How does the Gear Institute determine how soft or how firm a shoe is?
To objectively determine how soft or firm a shoe is, we don’t just rely on our wear test team. Our colleagues at Heeluxe, the Gear Institute’s partner for running shoe test lab testing, take two-dozen pressure scans of each shoe. Based on the data from those scans, we rate the forefoot and heel softness of each shoe on a scale of one to five, with one being “soft,” and five being “firm.”
How does the Gear Institute test “heel drop”?
The Gear Institute has partnered with Heeluxe to objectively measure a shoe’s heel drop, and we do so in a way that no other running shoe review media can. (Click here to learn more about heel drop).
First, before the shoe has been worn, Heeluxe measures the stack heights of shoes—the actual height between the ground and the top of the insole—in the heel and forefoot. The measurement is accurate to within 0.5 mm. The difference between the forefoot height and heel height is what we call “0-mile unweighted heel drop.”
Next, the same measurement is conducted with a 170-pound male tester (or a 120-pound female tester) standing in the shoes. This shows what we call “0-mile weighted heel drop”—or which Heeluxe refers to as “Real Drop”(TM). This is the most accurate and most honest way of measuring heel drop, since it’s the ramp angle that your foot actually experiences when you are wearing the shoe fresh out of the box.
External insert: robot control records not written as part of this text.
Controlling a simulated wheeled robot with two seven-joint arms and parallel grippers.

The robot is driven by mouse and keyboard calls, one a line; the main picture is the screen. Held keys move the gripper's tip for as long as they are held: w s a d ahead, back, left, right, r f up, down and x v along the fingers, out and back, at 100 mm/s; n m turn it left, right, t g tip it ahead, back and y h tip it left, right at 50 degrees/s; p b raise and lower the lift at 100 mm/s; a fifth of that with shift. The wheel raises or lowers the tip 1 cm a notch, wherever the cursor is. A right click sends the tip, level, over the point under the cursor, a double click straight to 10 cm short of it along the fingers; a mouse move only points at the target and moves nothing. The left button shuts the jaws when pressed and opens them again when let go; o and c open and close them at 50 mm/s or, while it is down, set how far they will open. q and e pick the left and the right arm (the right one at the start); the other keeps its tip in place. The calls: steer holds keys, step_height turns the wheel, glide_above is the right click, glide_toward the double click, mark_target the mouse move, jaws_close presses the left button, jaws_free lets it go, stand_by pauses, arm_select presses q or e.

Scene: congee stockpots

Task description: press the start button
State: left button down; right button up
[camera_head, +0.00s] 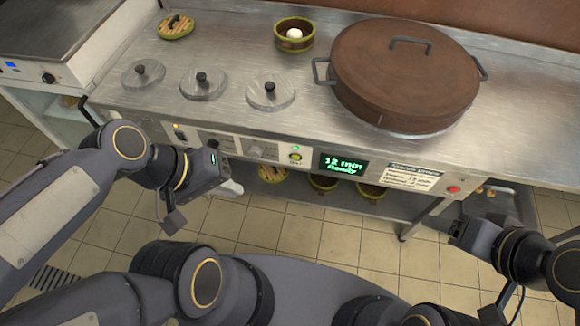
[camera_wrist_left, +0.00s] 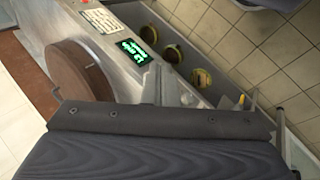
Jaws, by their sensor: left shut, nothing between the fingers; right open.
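The front panel of the steel counter carries a small yellow-green button (camera_head: 295,157) with a lit green lamp just above it. A label under the button is too small to read surely. To its right a dark display (camera_head: 343,164) reads "12 min" and "Ready" in green; it also shows in the left wrist view (camera_wrist_left: 138,51). A red button (camera_head: 453,189) sits at the panel's right end. My left gripper (camera_head: 234,188) is shut and empty, in front of the panel, left of and below the yellow-green button, apart from it. My right gripper (camera_head: 437,224) is open, low at the right.
A large brown-lidded pot (camera_head: 404,75) stands on the counter (camera_head: 330,112). Three small steel lids (camera_head: 204,84) lie in a row to its left. A basket (camera_head: 294,35) holds a white item. More baskets (camera_head: 323,184) sit on the lower shelf. Tiled floor lies in front.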

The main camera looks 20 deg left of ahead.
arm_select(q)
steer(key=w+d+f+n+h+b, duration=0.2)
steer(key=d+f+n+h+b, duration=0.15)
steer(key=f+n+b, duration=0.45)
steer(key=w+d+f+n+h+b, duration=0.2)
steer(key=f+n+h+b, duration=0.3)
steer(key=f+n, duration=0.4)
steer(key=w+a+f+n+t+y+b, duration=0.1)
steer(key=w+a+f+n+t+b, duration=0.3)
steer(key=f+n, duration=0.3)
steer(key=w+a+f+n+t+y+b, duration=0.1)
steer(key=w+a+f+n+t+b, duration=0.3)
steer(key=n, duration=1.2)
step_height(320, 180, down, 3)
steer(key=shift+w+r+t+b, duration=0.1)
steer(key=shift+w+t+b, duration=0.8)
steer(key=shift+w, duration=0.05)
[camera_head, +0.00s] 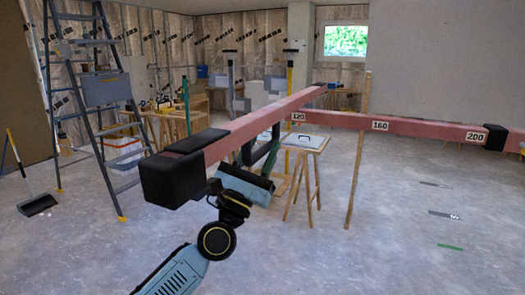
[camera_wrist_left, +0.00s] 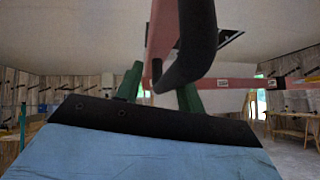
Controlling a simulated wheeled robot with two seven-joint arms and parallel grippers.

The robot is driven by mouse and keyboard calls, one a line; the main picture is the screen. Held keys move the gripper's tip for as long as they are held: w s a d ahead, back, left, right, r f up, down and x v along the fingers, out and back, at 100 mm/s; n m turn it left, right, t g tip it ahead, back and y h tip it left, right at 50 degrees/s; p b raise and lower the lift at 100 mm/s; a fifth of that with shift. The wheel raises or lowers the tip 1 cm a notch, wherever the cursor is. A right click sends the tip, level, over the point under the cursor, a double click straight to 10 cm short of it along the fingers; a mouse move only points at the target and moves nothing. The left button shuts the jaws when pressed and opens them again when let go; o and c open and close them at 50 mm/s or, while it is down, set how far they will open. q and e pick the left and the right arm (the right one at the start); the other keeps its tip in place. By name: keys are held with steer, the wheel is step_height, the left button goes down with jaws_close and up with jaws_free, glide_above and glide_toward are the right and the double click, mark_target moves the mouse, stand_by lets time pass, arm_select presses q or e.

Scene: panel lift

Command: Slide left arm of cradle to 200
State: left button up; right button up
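The cradle has pink-red arms. Its left arm (camera_head: 262,117) runs from the back towards me and ends at the left in a black padded end (camera_head: 168,178). Its right arm (camera_head: 425,129) runs to the right, bears labels 120, 160 and 200, and has a black pad (camera_head: 494,137) just past 200. No number shows on the left arm. My left gripper (camera_head: 262,148) is under the left arm, its blue body behind the padded end. In the left wrist view, its green fingers (camera_wrist_left: 160,90) stand apart, with the pink arm (camera_wrist_left: 162,30) above and between them. Contact is unclear. My right gripper is not in view.
A stepladder (camera_head: 95,100) stands at the left, near a dustpan (camera_head: 37,205). A small trestle (camera_head: 306,142) and an upright wooden post (camera_head: 358,150) stand beyond my gripper. Wooden benches are at the back. The floor at the front right is mostly clear.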

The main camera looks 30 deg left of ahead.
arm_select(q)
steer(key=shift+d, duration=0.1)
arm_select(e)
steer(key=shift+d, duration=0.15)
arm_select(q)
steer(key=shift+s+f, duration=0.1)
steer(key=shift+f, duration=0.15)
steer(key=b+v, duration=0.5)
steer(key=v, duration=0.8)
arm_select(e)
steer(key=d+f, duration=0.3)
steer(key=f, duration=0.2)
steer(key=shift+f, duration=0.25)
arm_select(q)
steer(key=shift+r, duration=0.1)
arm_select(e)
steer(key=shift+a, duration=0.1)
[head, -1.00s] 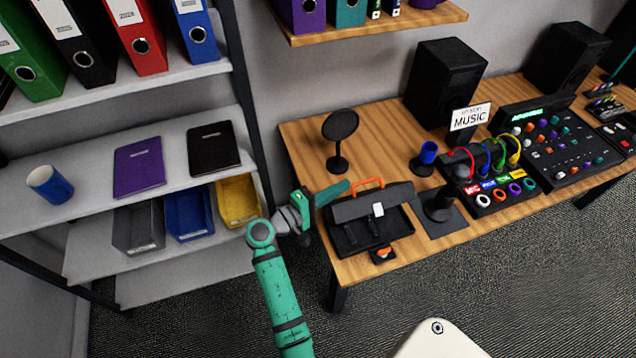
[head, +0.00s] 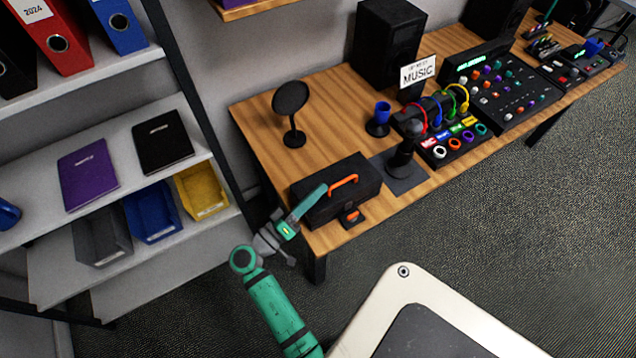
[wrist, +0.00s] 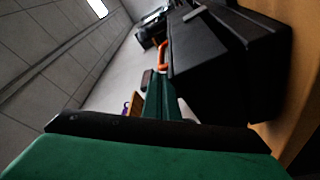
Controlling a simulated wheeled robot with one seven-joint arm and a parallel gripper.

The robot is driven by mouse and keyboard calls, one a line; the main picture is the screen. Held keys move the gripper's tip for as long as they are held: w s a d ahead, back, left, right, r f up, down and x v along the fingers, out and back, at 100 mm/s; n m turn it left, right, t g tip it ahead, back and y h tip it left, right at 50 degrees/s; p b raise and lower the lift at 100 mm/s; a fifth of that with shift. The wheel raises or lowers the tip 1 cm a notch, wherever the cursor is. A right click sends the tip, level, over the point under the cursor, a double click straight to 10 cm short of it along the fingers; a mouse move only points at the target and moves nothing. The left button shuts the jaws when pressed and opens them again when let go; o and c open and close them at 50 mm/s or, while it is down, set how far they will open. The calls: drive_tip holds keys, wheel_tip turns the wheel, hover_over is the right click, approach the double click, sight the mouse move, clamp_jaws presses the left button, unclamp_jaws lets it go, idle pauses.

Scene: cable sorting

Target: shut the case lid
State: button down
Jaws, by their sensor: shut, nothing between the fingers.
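The black case (head: 337,192) sits near the front left corner of the wooden table, and its lid is down over the base in the head view. Its orange handle (head: 343,180) faces the front. My gripper (head: 318,190) is shut and empty, with its green fingers at the left front of the case, against or very near it; I cannot tell whether they touch. In the wrist view the case (wrist: 225,65) fills the right, the orange handle (wrist: 163,57) shows beyond, and my green fingers (wrist: 165,95) run beside the case.
A small black block with an orange top (head: 351,217) sits at the table edge before the case. A round black disc on a stand (head: 291,100) is behind it. A shelf unit with bins (head: 150,213) is at left.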

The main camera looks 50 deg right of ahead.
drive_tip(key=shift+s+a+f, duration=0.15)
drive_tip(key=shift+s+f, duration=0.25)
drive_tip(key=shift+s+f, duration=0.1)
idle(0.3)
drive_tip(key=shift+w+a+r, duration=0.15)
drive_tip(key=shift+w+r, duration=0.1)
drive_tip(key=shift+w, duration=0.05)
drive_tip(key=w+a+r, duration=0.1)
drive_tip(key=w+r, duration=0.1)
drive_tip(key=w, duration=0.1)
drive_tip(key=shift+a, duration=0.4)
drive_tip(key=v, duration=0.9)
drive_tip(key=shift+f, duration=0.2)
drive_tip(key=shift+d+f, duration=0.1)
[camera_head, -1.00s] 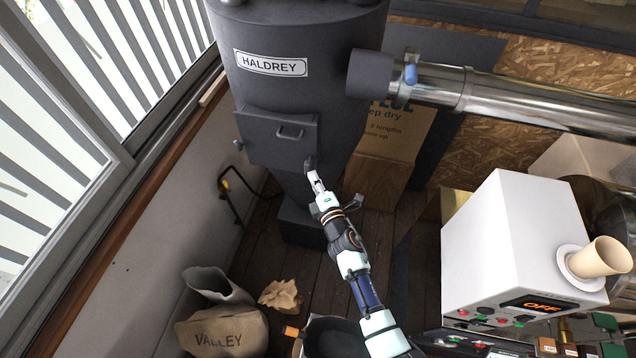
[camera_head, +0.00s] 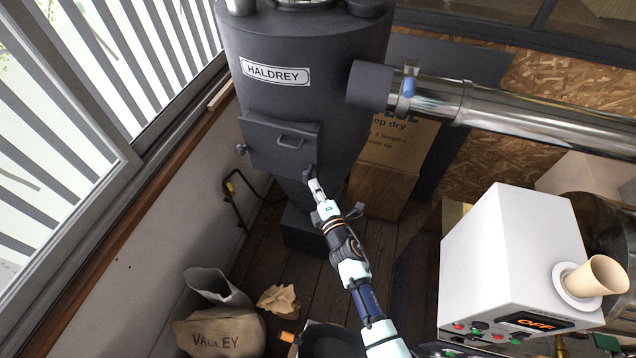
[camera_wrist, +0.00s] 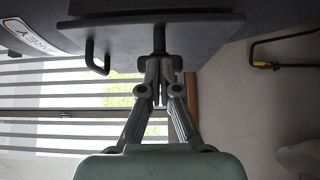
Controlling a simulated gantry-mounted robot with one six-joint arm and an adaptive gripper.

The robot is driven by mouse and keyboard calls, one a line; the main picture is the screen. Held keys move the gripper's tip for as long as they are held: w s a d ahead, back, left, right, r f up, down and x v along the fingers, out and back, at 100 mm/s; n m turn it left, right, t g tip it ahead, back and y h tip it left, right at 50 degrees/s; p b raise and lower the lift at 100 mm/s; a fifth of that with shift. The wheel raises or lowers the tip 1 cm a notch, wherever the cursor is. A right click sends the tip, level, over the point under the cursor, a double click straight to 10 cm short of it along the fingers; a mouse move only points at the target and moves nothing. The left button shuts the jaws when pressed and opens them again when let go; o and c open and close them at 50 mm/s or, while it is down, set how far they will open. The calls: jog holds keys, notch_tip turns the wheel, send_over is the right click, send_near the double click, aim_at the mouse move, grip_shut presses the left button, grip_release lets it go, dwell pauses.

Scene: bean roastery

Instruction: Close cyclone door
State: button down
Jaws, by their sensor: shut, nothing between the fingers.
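The dark grey cyclone (camera_head: 300,90) carries a HALDREY label. Its square door (camera_head: 262,145), with a bar handle (camera_head: 290,141), sits low on the front; a gap along its edges is hard to judge from above. The door (camera_wrist: 120,37) and handle (camera_wrist: 96,58) also show in the wrist view. My gripper (camera_head: 312,184) is shut and empty at the door's lower right corner. In the wrist view, my gripper (camera_wrist: 160,64) has its fingertips at a dark knob or latch (camera_wrist: 159,40) by the door's edge; I cannot tell whether they touch it.
A shiny pipe (camera_head: 540,112) runs right from the cyclone. A VALLEY sack (camera_head: 222,333) lies on the floor at lower left. A wall and window are on the left.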

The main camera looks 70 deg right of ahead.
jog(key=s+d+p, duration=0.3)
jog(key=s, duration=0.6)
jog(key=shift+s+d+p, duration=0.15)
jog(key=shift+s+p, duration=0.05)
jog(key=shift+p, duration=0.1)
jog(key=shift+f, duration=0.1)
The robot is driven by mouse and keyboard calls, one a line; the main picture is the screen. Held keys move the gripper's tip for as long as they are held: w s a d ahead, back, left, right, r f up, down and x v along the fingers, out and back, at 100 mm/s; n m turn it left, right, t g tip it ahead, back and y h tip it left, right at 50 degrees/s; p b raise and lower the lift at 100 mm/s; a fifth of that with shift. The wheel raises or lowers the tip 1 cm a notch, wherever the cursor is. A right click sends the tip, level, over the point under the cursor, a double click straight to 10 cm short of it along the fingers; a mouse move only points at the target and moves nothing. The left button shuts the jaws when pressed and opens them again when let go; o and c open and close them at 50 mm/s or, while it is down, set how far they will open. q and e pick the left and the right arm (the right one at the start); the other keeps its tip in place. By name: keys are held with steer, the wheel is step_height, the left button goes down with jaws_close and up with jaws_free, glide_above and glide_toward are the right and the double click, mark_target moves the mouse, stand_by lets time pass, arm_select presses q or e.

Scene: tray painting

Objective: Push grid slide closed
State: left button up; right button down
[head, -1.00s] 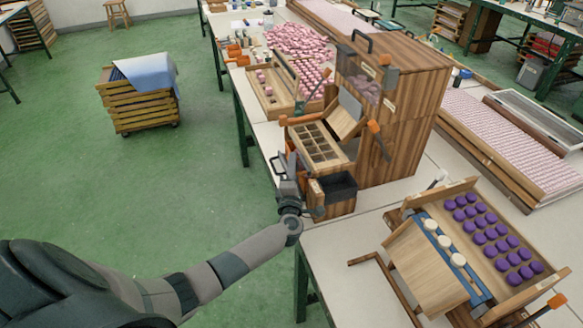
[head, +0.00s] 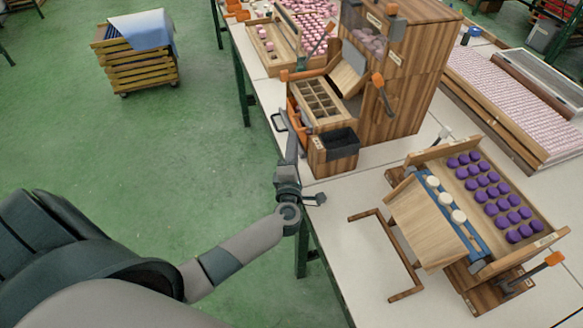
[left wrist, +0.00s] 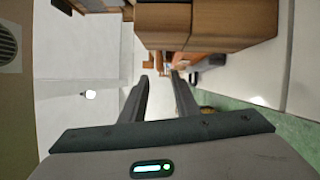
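The wooden machine (head: 395,95) stands on the white table, with an open-topped wooden grid (head: 318,100) of several small compartments at its front. A black handle (head: 279,122) sticks out at the grid's left side, with orange parts beside it. I cannot tell exactly how far the grid slide stands out. My left gripper (head: 291,145) is at the table's left edge, close to the machine's front left corner, below the handle in the picture. In the left wrist view its two fingers (left wrist: 160,78) are apart with nothing between them. My right gripper is not in view.
A wooden tray of purple pieces (head: 492,195) with a tilted board (head: 430,225) stands at the right. The green floor (head: 200,130) left of the table is free up to a slatted crate (head: 135,62).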

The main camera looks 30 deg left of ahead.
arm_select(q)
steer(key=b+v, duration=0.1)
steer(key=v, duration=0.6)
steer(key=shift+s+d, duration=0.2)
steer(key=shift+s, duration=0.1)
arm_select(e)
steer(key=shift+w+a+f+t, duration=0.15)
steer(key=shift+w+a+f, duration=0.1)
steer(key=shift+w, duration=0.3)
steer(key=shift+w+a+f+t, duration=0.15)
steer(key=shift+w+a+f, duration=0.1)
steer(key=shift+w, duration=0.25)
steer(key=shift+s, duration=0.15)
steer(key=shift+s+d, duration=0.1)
The same weighted measurement is taken after 150 miles to determine how much the ramp angle has changed as the midsole collapses over time. When the heel collapses faster than the forefoot, for example, the ramp angle will change—so that a 12-mm drop shoe may become a 6-mm drop shoe, or a 2-mm drop shoe can actually become a minus 2-mm drop shoe. We call this rating the “150-mile weighted heel drop.”